Quickly Jem and her sisters get hired by record executive Erica Raymond (Juliette Lewis), which was male character “Eric” in the show. And that’s when the movie starts to stumble. They get a minder, Erica’s son Rio (Ryan Guzman). Rio and Jerrica flirt. Jem is a huge and immediate success, her identity staying intentionally a secret. Blah, blah, blah, will the band break up, romance, etc. But then there’s also a bizarre side plot about a robot that Jerrica’s dad built and a series of National Treasure-like clues that she’s following to find out what her dad left her.

Oh, I almost forgot the other other conceit. Throughout the movie, scenes of people from YouTube recording themselves talking, singing, and dancing about Jem and how much she means to them are interspersed. Sometimes in interesting ways, other times to hammer in an overly obvious point like “believe in yourself” and “sisterhood is important.” The problem is that all these real life submissions from people are talking about Jem from the TV show, not the movie. So it all seems a tad disingenuous.

Again, I don’t want to just throw the whole thing out as a bad movie, that’d be unfair.

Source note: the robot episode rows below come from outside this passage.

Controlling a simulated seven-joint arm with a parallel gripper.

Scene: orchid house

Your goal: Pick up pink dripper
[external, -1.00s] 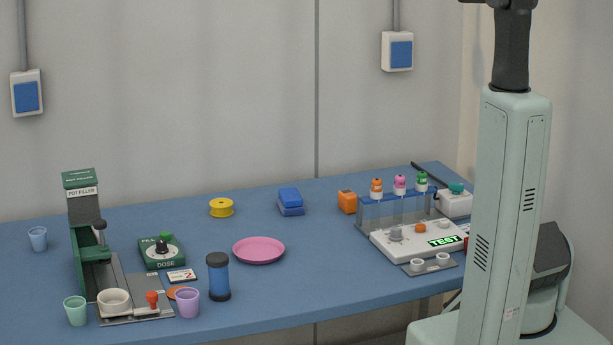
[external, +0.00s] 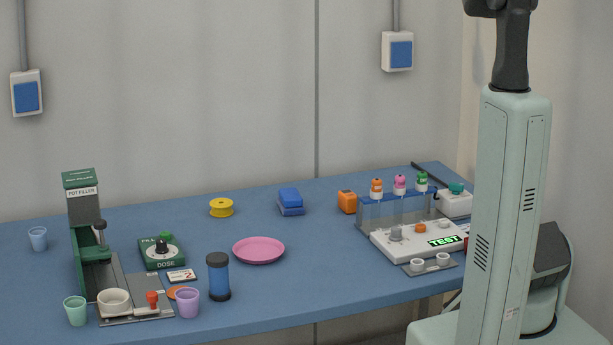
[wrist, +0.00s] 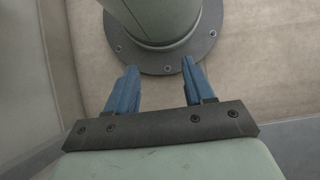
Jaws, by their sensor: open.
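The pink dripper (external: 400,184) stands upright in the clear-tubed rack (external: 366,212) at the right of the blue table. An orange dripper (external: 376,188) is to its left and a green dripper (external: 421,182) to its right in the same rack. My gripper (wrist: 158,78) shows only in the wrist view, with its two blue fingers apart and nothing between them. It is away from the table and faces a round dark flange on my own base. The external view does not show the gripper.
A white tester (external: 445,240) reading "TEST" stands in front of the rack. An orange block (external: 347,202) is left of it, and a white box with a green knob (external: 455,203) right. A pink plate (external: 258,250) lies mid-table. A pot filler (external: 82,215) and cups stand left.

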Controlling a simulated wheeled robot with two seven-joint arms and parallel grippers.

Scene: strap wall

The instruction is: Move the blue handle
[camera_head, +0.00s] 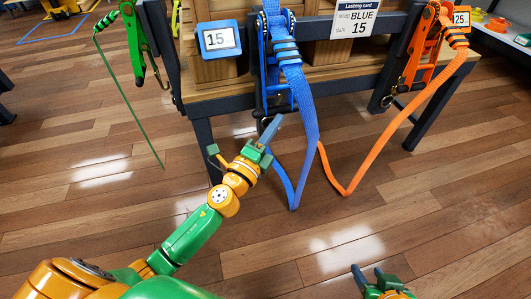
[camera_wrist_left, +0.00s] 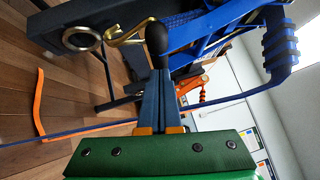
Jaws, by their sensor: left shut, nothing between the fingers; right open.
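The blue ratchet with its ribbed blue handle (camera_head: 286,50) hangs at the front of the wooden-topped bench, with blue strap around it. In the left wrist view the ribbed handle (camera_wrist_left: 281,50) is at the upper right, clear of the fingers. My left gripper (camera_head: 276,121) is shut and empty, just below the blue ratchet. In its wrist view the closed fingers (camera_wrist_left: 158,72) point up beside a brass hook (camera_wrist_left: 128,36); whether they touch anything is unclear. My right gripper (camera_head: 367,273) is open and empty at the bottom, well away from the ratchet.
The blue strap (camera_head: 309,125) loops down to the right of my left gripper. An orange ratchet (camera_head: 421,50) and strap hang at right, a green ratchet (camera_head: 136,40) at left. A card (camera_head: 355,18) reads BLUE 15; a sign (camera_head: 220,39) reads 15. Open floor lies in front.

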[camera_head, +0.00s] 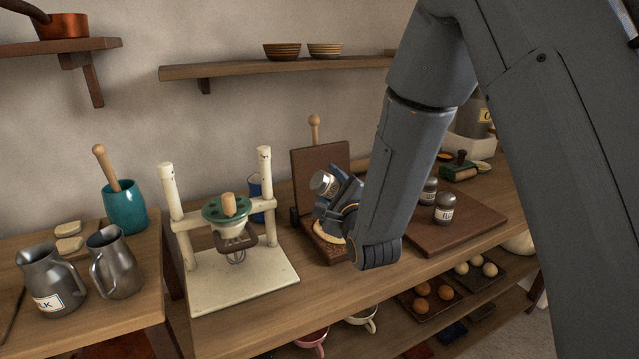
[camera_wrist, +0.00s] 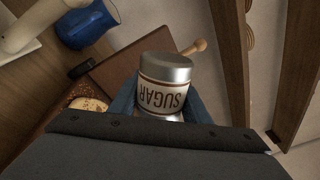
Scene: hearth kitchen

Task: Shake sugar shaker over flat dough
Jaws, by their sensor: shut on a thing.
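My gripper (camera_head: 338,197) is shut on the sugar shaker (camera_head: 324,184), holding it in the air over the dark brown hinged press. In the wrist view the shaker (camera_wrist: 164,84) shows its silver cap and a label reading SUGAR, with the lettering upside down. The flat dough (camera_head: 331,228) is pale and lies on the lower plate of the press, partly hidden by my gripper and arm. Its edge also shows in the wrist view (camera_wrist: 88,104). The raised press lid (camera_head: 318,165) stands behind it.
A cream stand (camera_head: 246,289) with a green-topped whisk device is left of the press. A dark board (camera_head: 462,226) with flour (camera_head: 445,209) and another shaker is on the right. A blue mug (camera_head: 257,190) stands behind the stand. Metal jugs (camera_head: 115,265) are at the far left.

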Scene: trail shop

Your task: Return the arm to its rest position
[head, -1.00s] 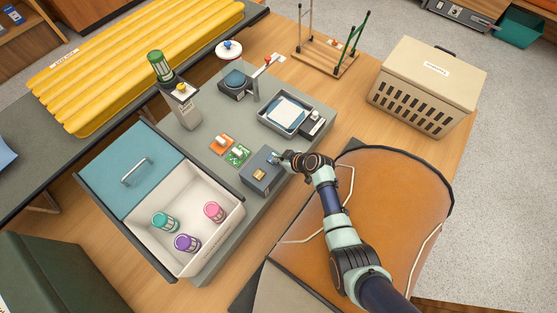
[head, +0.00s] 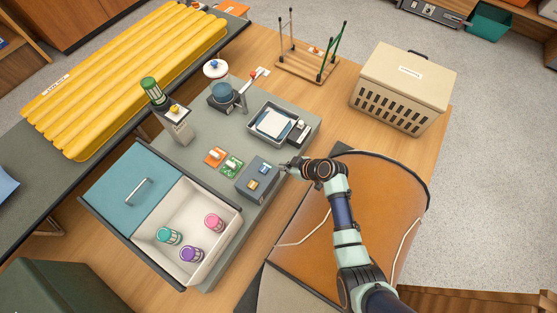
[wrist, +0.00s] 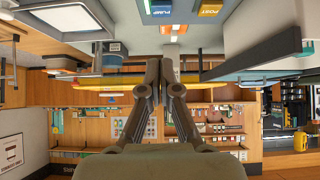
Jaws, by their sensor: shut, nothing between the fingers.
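My gripper (head: 286,167) is shut and empty. It is just off the upper right corner of the grey button box (head: 258,180), with no clear contact. The box has a blue button (head: 264,170) and a yellow button (head: 252,184); both buttons also show upside down at the top of the wrist view. In the wrist view my shut fingers (wrist: 166,72) point away from the camera, with nothing between them. My arm reaches in from the lower right, over the orange-brown padded surface (head: 355,195).
A beige slotted crate (head: 405,85) and a wooden rack (head: 308,65) stand beyond. Yellow corrugated panels (head: 125,75) lie left.

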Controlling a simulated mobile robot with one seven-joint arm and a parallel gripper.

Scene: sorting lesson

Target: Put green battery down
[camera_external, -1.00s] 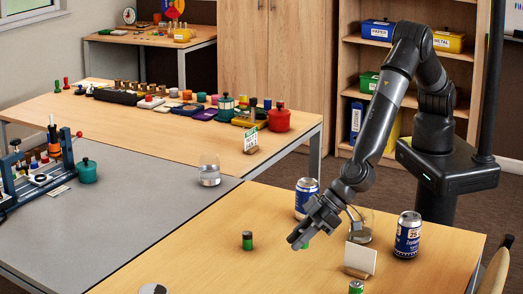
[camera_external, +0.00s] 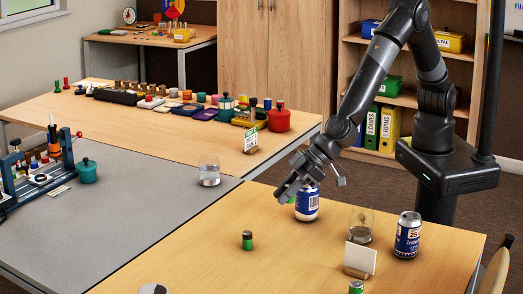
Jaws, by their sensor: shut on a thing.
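My gripper (camera_external: 293,190) is shut on a green battery (camera_external: 291,200), of which only a small green end shows below the fingers. It is held above the wooden table (camera_external: 215,262), in front of the blue and white can (camera_external: 307,207); I cannot tell how high. A second battery, black and green (camera_external: 247,241), stands upright on the table to the lower left of my gripper. A third, green-sided battery (camera_external: 356,288) is cut off at the bottom edge.
A glass (camera_external: 360,225), a white card on a stand (camera_external: 360,259) and another can (camera_external: 407,236) stand to the right. The wooden table's middle is mostly clear.

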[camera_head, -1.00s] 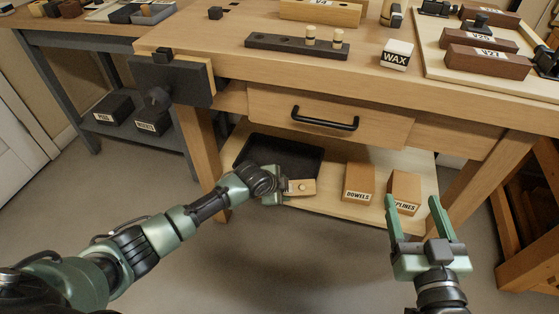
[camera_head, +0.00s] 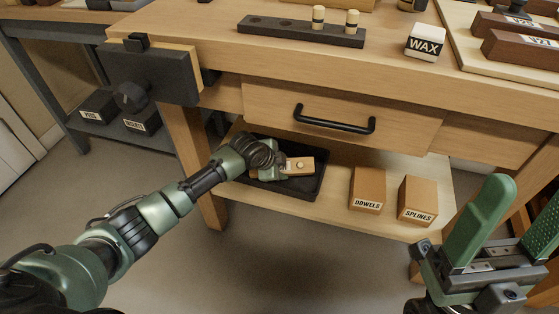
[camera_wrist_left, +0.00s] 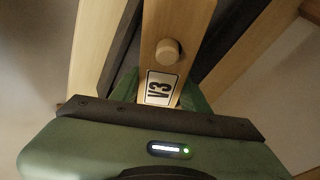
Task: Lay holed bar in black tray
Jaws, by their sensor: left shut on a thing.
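The holed bar (camera_head: 298,166) is a light wooden block with a pale round dowel-like end showing in its face. My left gripper (camera_head: 279,167) is shut on it. The black tray (camera_head: 297,193) lies on the low shelf, and the bar is over it in the head view; whether it touches the tray floor I cannot tell. My right gripper (camera_head: 522,205) is open and empty at the lower right.
The dowels box (camera_head: 368,188) and splines box (camera_head: 418,200) stand on the shelf right of the tray. The bench drawer (camera_head: 340,118) with its black handle overhangs the shelf. A wooden leg (camera_head: 195,165) stands left of the tray. A wax block (camera_head: 425,42) sits on the bench.

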I found the performances winning, especially lead Aubrey Peeples and, of course, Juliette Lewis was delightful. There are a lot of legitimately funny lines, and the songs are catchy and not without merit. At times, I even found a few bits moving, mainly the parts about Jerrica and her late father. But then there’s the rest.

The romance subplot was stupid. All the treasure hunt stuff got increasingly weird and silly. The sisterhood and band plotlines were extremely clichéd and very sappy. It felt like a movie where a movie executive was checking off boxes of plot points to include. “We need songs, a tragic backstory, something about the holograms – not the original way of course, plenty of YouTube submissions, and messages about female empowerment and staying true to yourself. We can squeeze all that into a tight two hours, right?”

It’s unfortunate because I think that if they had cut 30 or 40 minutes off the movie, I think you’d have something pretty good. Right now, it’s a mixed bag. There are enough references for the nostalgia crowd, but it might not be what you really wanted. And for those unfamiliar with the old show, it might not be unique enough to stand out. But the soundtrack is pretty decent.